The fixed cutter drill bit disclosed utilizes a unique piloting section and reaming section carefully designed to impart several specific operational advantages. In the piloting section, cutting structures have been arranged so as to create offsetting cutting forces that result in a net zero imbalance during operation. Furthermore, the piloting section utilizes carefully placed shock studs which aid in protecting the primary cutting structure. In addition, the location of the fluid supply nozzles on the body of the reamer section serves to indicate the occurrence of a catastrophic cutting structure failure below the pilot gage.

Description

CROSS-REFERENCE TO RELATED APPLICATIONS

This application claims the benefit of U.S. Provisional Patent Application No. 60/669,052, filed Apr. 7, 2005 (entitled “A Novel Fixed Cutter Drill Bit”), and applicant incorporates the entirety of that provisional patent application herein by reference.

BACKGROUND OF THE INVENTION The Field of the Invention

This invention relates generally to drill bits (and related technologies) of the type used to drill through layers of material, including those comprising rock formations such as those bearing oil and other fossil fuels. As an example, the invention is concerned with fixed cutter drill bits of the type using polycrystalline diamond cutting elements protruding from the face of the bit.
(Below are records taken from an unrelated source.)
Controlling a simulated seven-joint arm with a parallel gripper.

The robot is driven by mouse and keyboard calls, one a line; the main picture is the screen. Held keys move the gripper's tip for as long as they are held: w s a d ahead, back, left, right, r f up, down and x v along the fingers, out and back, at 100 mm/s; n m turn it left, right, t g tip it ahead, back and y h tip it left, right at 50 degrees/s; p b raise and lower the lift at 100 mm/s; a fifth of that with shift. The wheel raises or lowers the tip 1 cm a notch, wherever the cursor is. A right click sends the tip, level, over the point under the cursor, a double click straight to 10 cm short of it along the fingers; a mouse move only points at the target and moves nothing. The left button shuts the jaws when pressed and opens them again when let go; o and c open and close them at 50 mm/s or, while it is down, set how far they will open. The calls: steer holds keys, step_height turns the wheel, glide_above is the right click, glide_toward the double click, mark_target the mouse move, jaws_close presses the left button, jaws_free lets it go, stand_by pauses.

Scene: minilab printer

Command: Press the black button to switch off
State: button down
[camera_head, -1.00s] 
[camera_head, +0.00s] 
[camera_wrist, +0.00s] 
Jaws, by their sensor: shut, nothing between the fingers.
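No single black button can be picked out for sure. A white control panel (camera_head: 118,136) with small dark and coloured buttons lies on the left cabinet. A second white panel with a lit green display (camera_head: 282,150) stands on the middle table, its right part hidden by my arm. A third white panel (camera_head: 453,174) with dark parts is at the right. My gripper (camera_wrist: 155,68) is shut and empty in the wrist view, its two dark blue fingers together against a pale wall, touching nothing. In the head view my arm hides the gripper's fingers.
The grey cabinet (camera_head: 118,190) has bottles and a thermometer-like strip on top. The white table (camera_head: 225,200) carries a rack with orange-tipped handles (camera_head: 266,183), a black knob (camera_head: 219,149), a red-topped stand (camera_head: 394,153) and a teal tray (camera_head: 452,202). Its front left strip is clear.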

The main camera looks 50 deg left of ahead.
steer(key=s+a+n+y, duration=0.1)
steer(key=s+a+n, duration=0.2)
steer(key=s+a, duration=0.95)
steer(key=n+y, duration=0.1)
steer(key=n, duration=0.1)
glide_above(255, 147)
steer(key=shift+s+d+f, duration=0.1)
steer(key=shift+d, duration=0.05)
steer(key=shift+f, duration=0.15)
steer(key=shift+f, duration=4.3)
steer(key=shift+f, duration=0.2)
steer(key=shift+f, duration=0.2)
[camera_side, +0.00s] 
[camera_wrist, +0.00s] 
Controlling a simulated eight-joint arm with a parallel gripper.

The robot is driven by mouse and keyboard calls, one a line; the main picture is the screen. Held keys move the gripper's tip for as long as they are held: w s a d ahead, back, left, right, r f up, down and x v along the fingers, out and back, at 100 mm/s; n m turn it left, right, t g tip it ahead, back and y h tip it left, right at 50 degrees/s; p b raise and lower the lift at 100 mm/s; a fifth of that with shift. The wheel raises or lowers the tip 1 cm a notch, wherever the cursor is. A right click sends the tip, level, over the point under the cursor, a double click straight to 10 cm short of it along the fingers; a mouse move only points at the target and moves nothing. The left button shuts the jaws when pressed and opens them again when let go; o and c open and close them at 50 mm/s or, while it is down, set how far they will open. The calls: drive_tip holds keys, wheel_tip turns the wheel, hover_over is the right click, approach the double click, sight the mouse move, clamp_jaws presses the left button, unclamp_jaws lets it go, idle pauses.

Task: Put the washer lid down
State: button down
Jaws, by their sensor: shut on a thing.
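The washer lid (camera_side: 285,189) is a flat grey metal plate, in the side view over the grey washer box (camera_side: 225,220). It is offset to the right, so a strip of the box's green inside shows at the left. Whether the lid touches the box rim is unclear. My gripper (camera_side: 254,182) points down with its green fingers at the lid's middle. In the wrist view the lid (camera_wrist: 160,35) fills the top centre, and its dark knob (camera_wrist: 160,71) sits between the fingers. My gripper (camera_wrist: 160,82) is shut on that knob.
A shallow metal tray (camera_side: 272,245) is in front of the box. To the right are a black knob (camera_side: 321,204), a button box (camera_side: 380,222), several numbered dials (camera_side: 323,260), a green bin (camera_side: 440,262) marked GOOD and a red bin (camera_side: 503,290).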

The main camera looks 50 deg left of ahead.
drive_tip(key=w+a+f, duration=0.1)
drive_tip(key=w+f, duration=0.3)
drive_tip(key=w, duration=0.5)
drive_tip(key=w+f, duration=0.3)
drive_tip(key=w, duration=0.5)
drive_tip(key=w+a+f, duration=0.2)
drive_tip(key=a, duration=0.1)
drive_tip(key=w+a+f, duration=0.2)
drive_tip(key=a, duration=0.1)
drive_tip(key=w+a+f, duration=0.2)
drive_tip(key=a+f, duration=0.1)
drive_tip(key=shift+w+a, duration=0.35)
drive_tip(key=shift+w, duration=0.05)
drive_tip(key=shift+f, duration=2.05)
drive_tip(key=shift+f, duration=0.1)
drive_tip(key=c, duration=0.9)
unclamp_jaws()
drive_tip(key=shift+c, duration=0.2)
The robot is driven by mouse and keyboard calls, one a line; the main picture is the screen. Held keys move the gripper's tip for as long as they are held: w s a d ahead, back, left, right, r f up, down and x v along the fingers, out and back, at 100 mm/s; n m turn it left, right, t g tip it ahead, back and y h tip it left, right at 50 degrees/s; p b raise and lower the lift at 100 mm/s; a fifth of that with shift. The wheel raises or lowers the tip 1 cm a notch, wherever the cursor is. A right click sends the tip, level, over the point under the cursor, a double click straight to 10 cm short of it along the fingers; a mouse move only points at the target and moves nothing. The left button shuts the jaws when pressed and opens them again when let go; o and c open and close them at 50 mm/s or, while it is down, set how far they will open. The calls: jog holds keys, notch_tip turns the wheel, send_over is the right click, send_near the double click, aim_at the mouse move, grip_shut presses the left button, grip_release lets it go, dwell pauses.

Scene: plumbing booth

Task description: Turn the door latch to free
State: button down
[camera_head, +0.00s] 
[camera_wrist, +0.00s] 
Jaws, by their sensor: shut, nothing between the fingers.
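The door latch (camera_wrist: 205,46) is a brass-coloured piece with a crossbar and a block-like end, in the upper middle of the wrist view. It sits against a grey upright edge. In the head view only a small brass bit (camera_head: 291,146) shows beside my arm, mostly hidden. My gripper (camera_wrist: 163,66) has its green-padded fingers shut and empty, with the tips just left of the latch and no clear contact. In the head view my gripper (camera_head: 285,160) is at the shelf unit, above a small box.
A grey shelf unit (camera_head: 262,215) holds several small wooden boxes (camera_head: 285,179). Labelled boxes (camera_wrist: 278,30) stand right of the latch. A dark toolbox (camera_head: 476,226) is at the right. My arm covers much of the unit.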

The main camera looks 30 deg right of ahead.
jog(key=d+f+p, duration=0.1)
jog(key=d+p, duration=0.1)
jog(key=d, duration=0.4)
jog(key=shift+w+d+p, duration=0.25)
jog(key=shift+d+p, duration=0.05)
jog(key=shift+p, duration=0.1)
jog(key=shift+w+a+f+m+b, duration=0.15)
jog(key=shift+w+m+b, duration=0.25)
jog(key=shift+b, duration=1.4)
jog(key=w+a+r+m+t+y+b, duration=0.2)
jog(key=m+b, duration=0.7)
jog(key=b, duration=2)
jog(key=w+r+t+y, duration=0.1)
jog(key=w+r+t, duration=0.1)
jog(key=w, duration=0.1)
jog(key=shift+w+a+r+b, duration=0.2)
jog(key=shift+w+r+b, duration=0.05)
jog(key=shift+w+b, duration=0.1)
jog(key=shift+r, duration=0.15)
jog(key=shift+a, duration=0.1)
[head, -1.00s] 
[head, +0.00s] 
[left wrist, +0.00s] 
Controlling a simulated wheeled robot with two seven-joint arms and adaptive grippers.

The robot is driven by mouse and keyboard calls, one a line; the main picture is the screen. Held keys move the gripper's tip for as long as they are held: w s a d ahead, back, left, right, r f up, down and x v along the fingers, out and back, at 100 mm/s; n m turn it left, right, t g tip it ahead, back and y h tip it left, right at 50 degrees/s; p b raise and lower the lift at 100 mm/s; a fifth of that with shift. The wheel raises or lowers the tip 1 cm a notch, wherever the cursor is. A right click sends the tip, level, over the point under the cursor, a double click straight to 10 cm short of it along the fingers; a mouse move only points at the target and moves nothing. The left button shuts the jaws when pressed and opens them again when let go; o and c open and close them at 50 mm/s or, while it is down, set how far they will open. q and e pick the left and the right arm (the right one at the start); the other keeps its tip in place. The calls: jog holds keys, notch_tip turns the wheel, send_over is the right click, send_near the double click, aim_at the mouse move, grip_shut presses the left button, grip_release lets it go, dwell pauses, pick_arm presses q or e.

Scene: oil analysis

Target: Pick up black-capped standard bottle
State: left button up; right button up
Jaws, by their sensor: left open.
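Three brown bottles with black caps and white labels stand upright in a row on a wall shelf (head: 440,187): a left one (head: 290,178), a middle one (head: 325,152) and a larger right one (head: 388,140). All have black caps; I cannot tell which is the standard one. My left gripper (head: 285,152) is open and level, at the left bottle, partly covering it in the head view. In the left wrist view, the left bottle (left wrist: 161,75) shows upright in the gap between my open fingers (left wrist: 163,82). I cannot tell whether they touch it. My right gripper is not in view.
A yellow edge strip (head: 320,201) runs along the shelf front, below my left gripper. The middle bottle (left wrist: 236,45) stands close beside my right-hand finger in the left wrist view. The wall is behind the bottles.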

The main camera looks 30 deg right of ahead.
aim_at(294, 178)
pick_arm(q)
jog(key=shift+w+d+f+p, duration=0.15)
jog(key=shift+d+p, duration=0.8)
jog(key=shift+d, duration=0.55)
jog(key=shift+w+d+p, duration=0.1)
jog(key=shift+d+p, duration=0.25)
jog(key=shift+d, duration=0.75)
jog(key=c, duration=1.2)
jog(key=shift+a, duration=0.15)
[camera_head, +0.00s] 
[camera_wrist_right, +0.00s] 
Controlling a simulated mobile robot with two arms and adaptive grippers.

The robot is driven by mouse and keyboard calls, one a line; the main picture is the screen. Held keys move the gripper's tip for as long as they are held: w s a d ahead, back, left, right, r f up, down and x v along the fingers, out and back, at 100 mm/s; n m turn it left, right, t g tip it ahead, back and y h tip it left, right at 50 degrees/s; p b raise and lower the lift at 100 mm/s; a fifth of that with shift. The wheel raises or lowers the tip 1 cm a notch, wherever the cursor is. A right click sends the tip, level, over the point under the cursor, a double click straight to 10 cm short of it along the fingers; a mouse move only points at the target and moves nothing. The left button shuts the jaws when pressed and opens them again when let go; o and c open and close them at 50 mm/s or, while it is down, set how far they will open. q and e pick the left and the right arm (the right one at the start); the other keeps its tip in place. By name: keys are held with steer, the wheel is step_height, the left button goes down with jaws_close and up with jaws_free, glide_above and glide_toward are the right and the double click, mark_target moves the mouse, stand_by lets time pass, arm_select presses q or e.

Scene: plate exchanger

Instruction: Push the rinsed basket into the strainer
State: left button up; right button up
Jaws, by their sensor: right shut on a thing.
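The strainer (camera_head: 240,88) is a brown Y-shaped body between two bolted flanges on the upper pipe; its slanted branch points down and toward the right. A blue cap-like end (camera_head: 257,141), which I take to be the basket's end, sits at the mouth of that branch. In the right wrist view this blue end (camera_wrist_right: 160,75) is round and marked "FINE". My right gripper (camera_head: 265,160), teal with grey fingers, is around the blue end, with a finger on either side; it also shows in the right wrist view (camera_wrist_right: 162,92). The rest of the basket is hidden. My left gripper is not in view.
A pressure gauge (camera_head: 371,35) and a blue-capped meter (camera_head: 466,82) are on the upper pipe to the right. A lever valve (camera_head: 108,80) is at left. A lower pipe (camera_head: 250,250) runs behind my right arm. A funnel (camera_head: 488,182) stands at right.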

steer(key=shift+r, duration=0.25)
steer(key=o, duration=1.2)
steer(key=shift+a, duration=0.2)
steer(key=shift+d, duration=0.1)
A Challenging Problem: the Selection and Design of Effective Drill Bits

In drilling a borehole in the earth such as for the recovery of oil or for other purposes, many different types of drill bits have been used. The choice of the appropriate type of bit to be used (and the specifics associated with its design) depends upon many factors. One important factor to be taken into consideration is the range of hardnesses that will be encountered during the drilling that takes place through layers of differing formation hardnesses.

The cost of drilling a borehole is proportional to the length of time it takes to drill the borehole to the desired location. The drilling time, in turn, is greatly affected by the number of times the drill bit must be changed in order to reach the target. This is so because each time the bit is changed, the entire drill string, which may be miles long, must be retrieved from the borehole section by section.

Furthermore, once the drill string has been retrieved and the new bit installed, the bit must be lowered to the bottom of the borehole on the drill string which must be reconstructed, again section by section.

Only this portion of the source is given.